Rita Himmel / Thais Fascina 25 de julho de 2014

Em décadas diferentes e regiões distantes, Albino Forquilha e Samuel Zombo viveram ambos infâncias com uma narrativa semelhante à de muitas crianças em zonas de conflito: foram crianças-soldado.

Foto: UNICEF/ITAL2009-0010/Falvo
Durante toda a História mundial, há inúmeros exemplos do uso de crianças em conflitos armados, seja propositadamente ou pela força das circunstâncias. Aliás, a condenação explícita e global da participação ativa de crianças em conflitos guerras é bastante recente. Só em 1989 foi assinada a Convenção sobre os Direitos da Criança, onde se pode ler que: “os Estados Partes devem tomar todas as medidas possíveis na prática para garantir que nenhuma criança com menos de 15 anos participe directamente nas hostilidades”.
Tanto Angola como Moçambique ratificaram o documento em 1990. No início dos anos 90, ambos os países ainda viviam guerras civis. Conflitos que começaram logo após a independência, e logo depois do final da guerra colonial, ou guerra de libertação.

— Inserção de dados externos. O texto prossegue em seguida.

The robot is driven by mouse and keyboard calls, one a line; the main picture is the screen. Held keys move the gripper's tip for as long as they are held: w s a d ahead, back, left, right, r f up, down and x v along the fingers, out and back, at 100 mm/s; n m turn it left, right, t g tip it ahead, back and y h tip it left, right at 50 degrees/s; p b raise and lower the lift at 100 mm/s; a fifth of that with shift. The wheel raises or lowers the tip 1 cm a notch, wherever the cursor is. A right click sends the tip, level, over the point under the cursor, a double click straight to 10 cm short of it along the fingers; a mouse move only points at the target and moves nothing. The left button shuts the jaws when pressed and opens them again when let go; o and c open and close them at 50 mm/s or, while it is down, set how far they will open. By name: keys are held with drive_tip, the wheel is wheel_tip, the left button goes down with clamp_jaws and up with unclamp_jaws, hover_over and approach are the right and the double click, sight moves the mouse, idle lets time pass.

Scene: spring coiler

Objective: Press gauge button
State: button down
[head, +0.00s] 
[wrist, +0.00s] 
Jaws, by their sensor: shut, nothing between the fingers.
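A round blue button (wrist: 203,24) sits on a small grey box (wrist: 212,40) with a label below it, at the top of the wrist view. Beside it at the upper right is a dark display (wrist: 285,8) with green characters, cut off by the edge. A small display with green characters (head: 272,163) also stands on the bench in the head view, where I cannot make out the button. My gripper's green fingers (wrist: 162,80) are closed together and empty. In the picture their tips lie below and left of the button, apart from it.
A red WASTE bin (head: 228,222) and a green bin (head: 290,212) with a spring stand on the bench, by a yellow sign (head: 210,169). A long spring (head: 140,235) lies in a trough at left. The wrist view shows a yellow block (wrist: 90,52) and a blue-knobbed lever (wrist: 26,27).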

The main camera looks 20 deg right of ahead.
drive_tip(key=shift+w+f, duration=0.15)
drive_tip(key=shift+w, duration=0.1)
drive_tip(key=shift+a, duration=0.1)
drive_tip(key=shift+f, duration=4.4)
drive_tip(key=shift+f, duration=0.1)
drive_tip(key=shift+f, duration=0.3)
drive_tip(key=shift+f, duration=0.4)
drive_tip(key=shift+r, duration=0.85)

Albino Forquila lidera a Força Moçambicana para a Investigação de Crimes e Reinserção SocialFoto: Fórum para a Investigação de Crimes e Reinserção Social
A história de Albino Forquilha, passou-se cerca de uma década antes da convenção sobre os direitos da criança. Hoje com 45 anos, Albino nasceu em Gondola, na província de Manica. Fez a quarta classe junto da família, até ser transferido para uma escola secundária junto à fronteira com o Zimbabué. Com apenas 12 anos, foi recrutado como criança-soldado.

“Vivíamos num ambiente de guerra: junto da minha escola, muitas vezes tivemos que fugir, e fomos treinados, também, na altura com cerca de doze anos, para podermos defender a nossa escola. Numa das vezes em que me deslocava para ir de férias ver a minha família, fui recrutado com mais três amigos pela RENAMO”, recorda. Para Albino e os seus colegas, resistir não era uma opção: “quando se fosse recrutado, não se podia resistir, porque a RENAMO podia matar-te no local mesmo”.

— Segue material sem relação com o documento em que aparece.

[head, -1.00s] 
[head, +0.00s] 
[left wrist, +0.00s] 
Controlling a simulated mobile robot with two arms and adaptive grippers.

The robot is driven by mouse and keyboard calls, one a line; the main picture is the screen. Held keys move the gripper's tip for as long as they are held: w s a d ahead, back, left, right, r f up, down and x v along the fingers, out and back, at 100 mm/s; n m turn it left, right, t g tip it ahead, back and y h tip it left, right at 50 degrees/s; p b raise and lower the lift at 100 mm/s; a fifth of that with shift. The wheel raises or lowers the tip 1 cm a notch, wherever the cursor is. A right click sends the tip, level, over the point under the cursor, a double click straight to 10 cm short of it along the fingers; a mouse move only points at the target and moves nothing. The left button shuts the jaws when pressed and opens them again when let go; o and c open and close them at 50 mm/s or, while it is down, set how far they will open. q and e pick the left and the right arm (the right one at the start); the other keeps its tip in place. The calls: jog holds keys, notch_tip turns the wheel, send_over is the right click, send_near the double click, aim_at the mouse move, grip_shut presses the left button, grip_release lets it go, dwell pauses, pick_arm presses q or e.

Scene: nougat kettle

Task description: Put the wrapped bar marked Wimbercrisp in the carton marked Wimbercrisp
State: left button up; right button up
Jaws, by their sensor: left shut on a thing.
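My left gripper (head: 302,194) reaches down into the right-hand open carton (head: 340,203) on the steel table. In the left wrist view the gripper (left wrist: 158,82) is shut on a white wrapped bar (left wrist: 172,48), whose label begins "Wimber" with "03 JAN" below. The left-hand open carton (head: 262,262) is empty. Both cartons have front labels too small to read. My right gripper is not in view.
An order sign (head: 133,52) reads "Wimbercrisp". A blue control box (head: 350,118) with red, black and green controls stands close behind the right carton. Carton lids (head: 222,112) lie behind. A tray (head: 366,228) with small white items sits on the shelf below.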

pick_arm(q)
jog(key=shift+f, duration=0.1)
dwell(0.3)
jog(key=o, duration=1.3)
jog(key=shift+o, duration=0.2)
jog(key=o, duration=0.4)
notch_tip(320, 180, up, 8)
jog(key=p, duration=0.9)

Depois de dias de caminhada e noites passadas na mata, o grupo chegou à base de M'Punga, onde viviam famílias à volta de um acampamento militar com um núcleo de sentinelas. À chegada, as crianças passaram por um treino onde aprendiam “basicamente, a fazer disparos e usar armas como a AKM. Alguns foram treinados inclusive para usar a bazuca e metralhadoras”. No sexto ou sétimo dia, as crianças receberam as suas tarefas. “Alguns do meu grupo já estavam a ser usados para trabalho de espionagem, como crianças, e também foram envolvidos em grupos de combate”, conta Albino.
Violência no quotidiano
Um soldado moçambicano conversa com uma mulher num campo de refugiados em 1988Foto: picture-alliance/dpa
Como já tinha a quinta classe, foi incumbido de registar os seus colegas. Mas, apesar da função o ter mantido maioritariamente fora do combate, Albino recorda a brutalidade da vida na base. Para além de lhes ser dada soruma, ou canabis sativa, para beber como mata-bicho (pequeno-almoço), ele relata que “quase semanalmente eram apanhadas famílias, jovens e adultos que tentavam escapar-se da base". Quando eram apanhados eram levados para o centro da base e, a uma hora marcada, "havia uma concentração, eram apresentadas as pessoas que procuravam fugir, e escolhiam-se algumas pessoas para disparar e matar essas pessoas - para demonstrar que ninguém podia fugir da base”.
“Nessas circunstâncias, de facto, muita gente foi morta. Nessas circunstâncias, fomos obrigados a matar cada um aquele que nos fosse indicado matar. Caso não fizesses, eras morto no lugar, havia outro que era chamado para te matar. Isto era uma prática constante”, relembra.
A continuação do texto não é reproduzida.